Ils sont nés et ont grandi en Nouvelle-Calédonie et vivent à Toulouse à 20 000 km du Caillou en proie à de violentes émeutes qui ont causé la mort de 4 personnes dont un gendarme. Sous couvert d'anonymat, par peur des représailles sur leur famille, ils ont accepté de nous livrer leur ressenti, médusés par ce que traverse le Caillou et ses habitants.

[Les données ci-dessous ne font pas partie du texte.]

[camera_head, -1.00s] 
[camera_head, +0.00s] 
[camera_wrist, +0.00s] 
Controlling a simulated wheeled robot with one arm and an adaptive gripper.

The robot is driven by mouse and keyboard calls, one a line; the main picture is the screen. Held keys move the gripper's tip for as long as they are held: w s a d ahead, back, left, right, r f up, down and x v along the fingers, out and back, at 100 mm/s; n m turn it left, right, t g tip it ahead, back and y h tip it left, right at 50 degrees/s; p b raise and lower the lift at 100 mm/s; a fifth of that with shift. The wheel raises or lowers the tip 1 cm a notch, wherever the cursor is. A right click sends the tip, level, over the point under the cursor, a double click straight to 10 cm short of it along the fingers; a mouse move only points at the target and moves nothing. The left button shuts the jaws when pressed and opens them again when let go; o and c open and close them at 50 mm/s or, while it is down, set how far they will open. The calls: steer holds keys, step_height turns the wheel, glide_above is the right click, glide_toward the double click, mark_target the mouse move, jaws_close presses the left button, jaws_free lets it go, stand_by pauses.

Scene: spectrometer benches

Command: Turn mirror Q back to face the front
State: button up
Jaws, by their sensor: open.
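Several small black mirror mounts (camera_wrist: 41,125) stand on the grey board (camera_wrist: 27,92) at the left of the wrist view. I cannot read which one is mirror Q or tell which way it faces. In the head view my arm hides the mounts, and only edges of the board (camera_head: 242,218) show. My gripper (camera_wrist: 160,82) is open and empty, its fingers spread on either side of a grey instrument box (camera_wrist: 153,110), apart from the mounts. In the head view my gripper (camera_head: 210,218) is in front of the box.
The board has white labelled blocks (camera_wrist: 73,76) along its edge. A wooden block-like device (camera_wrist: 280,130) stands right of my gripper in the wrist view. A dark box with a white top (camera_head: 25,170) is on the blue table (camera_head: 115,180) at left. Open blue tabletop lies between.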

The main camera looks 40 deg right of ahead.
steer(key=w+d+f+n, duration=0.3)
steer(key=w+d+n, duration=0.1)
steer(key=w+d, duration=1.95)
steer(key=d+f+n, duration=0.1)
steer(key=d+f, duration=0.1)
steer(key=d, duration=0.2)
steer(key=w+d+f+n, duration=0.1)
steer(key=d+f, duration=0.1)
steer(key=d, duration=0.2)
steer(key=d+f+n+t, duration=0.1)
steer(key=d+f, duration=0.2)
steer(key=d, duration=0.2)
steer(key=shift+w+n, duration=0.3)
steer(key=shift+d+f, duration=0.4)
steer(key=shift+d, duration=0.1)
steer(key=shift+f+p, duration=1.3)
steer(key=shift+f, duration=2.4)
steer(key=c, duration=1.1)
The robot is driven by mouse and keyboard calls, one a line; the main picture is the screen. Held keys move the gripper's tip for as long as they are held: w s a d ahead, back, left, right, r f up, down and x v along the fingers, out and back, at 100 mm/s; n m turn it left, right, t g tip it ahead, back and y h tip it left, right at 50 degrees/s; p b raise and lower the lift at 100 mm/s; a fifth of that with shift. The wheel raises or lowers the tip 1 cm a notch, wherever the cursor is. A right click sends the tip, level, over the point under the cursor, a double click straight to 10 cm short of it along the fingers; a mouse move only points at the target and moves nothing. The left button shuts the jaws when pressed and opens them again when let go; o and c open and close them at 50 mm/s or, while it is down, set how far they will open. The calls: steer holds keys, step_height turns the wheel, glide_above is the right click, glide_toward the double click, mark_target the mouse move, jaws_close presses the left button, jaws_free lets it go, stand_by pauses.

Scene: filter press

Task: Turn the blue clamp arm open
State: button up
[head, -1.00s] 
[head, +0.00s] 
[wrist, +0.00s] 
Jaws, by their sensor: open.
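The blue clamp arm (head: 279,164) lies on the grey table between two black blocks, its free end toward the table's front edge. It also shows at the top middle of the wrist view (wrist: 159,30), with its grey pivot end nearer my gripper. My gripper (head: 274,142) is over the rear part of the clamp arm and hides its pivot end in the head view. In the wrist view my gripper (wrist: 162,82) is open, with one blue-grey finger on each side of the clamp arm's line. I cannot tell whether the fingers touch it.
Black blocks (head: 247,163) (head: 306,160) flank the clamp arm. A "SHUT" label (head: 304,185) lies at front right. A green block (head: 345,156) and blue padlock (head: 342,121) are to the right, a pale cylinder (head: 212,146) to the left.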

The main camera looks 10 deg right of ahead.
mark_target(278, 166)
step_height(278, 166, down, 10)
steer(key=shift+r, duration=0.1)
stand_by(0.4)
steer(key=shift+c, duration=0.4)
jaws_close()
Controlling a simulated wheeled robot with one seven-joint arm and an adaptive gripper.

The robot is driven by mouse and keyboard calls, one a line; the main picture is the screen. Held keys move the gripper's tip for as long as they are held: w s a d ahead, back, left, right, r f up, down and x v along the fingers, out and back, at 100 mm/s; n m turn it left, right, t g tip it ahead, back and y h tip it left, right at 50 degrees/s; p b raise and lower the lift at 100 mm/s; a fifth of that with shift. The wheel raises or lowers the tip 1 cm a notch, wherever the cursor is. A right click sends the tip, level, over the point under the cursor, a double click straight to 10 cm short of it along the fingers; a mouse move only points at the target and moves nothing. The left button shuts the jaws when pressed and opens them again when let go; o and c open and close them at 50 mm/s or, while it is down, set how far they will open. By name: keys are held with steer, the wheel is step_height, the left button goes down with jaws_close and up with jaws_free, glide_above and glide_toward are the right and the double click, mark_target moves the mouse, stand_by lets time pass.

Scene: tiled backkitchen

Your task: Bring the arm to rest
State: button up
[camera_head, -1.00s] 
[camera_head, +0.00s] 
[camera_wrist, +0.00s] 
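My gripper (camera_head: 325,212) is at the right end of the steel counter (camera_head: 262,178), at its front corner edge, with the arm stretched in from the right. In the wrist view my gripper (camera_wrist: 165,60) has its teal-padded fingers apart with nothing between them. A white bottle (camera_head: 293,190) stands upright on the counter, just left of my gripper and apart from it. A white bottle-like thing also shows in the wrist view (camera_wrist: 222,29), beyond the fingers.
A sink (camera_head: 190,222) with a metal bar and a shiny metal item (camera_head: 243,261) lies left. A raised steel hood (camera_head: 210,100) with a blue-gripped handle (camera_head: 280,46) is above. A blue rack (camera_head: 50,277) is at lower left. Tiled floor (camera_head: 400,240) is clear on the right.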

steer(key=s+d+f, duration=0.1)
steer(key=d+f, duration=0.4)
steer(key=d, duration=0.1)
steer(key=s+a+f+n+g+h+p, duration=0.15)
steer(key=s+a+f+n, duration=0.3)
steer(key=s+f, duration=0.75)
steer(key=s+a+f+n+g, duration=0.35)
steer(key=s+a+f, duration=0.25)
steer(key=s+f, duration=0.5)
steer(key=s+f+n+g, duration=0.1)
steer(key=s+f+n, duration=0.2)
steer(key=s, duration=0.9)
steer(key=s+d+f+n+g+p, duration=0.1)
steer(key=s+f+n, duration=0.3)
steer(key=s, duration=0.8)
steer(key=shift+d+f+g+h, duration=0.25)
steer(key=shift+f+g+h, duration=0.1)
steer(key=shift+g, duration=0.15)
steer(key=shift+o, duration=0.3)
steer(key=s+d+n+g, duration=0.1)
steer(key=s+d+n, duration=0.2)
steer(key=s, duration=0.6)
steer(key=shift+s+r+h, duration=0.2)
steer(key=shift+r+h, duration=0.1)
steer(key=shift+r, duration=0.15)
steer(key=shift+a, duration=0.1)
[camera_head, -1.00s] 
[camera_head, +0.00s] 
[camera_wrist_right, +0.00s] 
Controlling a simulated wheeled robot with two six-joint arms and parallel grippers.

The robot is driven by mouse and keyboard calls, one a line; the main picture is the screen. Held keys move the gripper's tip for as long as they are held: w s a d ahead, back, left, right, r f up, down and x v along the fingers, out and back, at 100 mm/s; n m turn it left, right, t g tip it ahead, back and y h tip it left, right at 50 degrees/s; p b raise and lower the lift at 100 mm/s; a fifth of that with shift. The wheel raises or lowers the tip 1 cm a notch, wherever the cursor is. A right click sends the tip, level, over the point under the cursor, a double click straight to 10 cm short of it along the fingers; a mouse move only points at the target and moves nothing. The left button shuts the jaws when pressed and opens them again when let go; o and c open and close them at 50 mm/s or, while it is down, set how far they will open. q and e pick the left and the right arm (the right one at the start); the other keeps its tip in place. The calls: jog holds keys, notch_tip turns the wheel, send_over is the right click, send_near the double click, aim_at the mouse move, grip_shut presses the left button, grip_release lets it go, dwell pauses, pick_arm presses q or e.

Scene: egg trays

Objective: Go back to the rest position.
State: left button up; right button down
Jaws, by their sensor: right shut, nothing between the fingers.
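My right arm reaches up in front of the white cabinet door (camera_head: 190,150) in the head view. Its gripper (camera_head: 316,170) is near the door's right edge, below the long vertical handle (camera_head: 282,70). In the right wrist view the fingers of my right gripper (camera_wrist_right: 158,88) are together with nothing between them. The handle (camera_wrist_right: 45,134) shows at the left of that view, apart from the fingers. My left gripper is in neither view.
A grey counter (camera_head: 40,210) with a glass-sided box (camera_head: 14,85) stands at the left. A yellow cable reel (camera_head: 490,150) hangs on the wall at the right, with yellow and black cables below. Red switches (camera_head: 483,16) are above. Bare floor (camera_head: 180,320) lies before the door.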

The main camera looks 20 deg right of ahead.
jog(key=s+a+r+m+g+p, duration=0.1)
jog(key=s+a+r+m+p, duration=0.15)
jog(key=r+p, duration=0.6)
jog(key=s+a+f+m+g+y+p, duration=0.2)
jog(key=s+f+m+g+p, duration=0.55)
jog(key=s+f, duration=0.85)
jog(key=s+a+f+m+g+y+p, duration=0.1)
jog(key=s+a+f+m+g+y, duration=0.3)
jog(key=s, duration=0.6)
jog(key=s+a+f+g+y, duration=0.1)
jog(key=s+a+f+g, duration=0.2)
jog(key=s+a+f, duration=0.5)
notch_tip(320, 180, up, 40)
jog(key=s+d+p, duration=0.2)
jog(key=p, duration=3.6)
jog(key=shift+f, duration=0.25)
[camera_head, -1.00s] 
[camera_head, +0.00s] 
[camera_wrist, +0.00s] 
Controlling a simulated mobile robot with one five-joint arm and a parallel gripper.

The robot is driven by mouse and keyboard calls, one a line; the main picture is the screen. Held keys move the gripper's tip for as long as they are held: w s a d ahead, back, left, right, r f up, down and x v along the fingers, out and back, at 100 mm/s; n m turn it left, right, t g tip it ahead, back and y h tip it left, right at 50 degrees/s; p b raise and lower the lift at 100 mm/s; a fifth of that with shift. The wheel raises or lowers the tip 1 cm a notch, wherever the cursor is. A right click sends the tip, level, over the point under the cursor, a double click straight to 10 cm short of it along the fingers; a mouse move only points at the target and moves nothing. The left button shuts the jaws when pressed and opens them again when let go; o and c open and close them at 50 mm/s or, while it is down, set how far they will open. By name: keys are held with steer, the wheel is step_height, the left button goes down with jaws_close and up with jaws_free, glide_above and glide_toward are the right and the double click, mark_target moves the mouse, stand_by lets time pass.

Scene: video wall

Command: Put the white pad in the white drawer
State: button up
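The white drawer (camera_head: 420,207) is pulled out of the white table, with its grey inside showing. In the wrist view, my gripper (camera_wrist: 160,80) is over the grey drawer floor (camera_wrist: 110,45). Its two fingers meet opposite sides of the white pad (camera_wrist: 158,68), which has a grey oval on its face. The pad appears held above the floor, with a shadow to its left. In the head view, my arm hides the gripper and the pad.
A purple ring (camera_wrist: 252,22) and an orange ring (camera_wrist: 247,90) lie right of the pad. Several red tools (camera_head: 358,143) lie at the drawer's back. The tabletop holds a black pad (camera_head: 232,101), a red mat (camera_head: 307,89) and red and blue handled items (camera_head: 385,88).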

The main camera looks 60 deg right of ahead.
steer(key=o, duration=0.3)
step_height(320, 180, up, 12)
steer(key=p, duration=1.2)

"Tous les matins, je me lève très tôt pour voir ce qui se passe, lire les articles Nouvelle-Calédonie 1ere, regarder les vidéos sur les réseaux sociaux, prendre des nouvelles de ma famille et de mes proches", raconte Cédric *. Âgé de 21 ans, ce Calédonien, étudiant en audiovisuel, est arrivé il y a deux ans à Toulouse en Haute-Garonne où il vit avec sa petite amie, elle aussi Calédonienne.
Tous deux suivent à plus de 18 000 km de distance les violentes émeutes qui ont éclaté sur le Caillou depuis ce lundi 13 mai 2024 où l'état d'urgence sera décrété à 20h (heure de Paris, 5h à Nouméa).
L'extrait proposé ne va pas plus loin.